§ **DIRECTIONS FOR THIS TASK**:
Transcribe the whole listing below without changing a word, but leave out every image.

================

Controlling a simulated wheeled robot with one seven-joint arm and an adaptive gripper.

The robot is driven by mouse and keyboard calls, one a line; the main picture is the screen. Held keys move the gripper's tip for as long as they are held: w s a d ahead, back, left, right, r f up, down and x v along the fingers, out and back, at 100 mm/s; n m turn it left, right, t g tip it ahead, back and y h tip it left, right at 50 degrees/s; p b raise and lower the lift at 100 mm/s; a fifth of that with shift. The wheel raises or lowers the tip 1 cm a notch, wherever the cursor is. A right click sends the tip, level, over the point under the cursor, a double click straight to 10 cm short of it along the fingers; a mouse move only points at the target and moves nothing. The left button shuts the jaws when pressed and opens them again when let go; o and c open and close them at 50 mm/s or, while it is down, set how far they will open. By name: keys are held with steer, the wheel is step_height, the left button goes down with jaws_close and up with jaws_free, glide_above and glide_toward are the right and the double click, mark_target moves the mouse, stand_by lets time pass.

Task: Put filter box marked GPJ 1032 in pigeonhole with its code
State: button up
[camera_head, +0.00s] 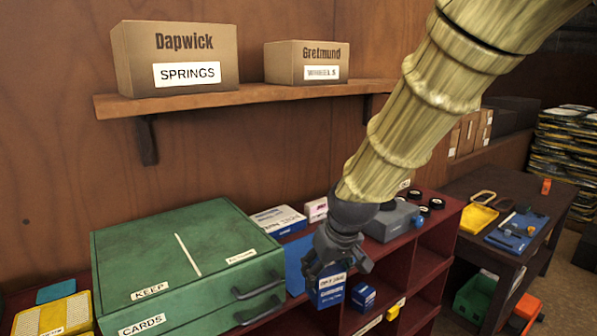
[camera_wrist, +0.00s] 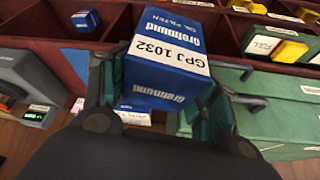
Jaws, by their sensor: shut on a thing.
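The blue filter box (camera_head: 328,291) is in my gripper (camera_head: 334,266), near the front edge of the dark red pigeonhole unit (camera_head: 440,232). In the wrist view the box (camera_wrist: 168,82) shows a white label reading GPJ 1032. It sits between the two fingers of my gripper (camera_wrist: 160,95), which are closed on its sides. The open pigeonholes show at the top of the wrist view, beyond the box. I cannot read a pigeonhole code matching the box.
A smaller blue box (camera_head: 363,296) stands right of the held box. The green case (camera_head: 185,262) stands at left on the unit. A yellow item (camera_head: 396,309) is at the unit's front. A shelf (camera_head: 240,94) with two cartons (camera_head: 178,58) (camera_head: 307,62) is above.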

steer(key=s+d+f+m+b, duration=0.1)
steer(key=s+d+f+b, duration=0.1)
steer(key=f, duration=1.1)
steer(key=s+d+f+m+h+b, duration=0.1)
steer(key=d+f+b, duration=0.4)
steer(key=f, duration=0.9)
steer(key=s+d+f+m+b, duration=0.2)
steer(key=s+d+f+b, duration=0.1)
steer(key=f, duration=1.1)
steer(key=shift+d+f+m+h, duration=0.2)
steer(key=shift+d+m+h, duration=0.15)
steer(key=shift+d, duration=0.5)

================

§ **EXERCISE RESPONSE**:
Controlling a simulated wheeled robot with one seven-joint arm and an adaptive gripper.

The robot is driven by mouse and keyboard calls, one a line; the main picture is the screen. Held keys move the gripper's tip for as long as they are held: w s a d ahead, back, left, right, r f up, down and x v along the fingers, out and back, at 100 mm/s; n m turn it left, right, t g tip it ahead, back and y h tip it left, right at 50 degrees/s; p b raise and lower the lift at 100 mm/s; a fifth of that with shift. The wheel raises or lowers the tip 1 cm a notch, wherever the cursor is. A right click sends the tip, level, over the point under the cursor, a double click straight to 10 cm short of it along the fingers; a mouse move only points at the target and moves nothing. The left button shuts the jaws when pressed and opens them again when let go; o and c open and close them at 50 mm/s or, while it is down, set how far they will open. By name: keys are held with steer, the wheel is step_height, the left button goes down with jaws_close and up with jaws_free, glide_above and glide_toward are the right and the double click, mark_target moves the mouse, stand_by lets time pass.

Task: Put filter box marked GPJ 1032 in pigeonhole with its code
State: button up
[camera_head, +0.00s] 
[camera_wrist, +0.00s] 
Jaws, by their sensor: shut on a thing.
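The blue filter box (camera_head: 328,291) is in my gripper (camera_head: 334,266), near the front edge of the dark red pigeonhole unit (camera_head: 440,232). In the wrist view the box (camera_wrist: 168,82) shows a white label reading GPJ 1032. It sits between the two fingers of my gripper (camera_wrist: 160,95), which are closed on its sides. The open pigeonholes show at the top of the wrist view, beyond the box. I cannot read a pigeonhole code matching the box.
A smaller blue box (camera_head: 363,296) stands right of the held box. The green case (camera_head: 185,262) stands at left on the unit. A yellow item (camera_head: 396,309) is at the unit's front. A shelf (camera_head: 240,94) with two cartons (camera_head: 178,58) (camera_head: 307,62) is above.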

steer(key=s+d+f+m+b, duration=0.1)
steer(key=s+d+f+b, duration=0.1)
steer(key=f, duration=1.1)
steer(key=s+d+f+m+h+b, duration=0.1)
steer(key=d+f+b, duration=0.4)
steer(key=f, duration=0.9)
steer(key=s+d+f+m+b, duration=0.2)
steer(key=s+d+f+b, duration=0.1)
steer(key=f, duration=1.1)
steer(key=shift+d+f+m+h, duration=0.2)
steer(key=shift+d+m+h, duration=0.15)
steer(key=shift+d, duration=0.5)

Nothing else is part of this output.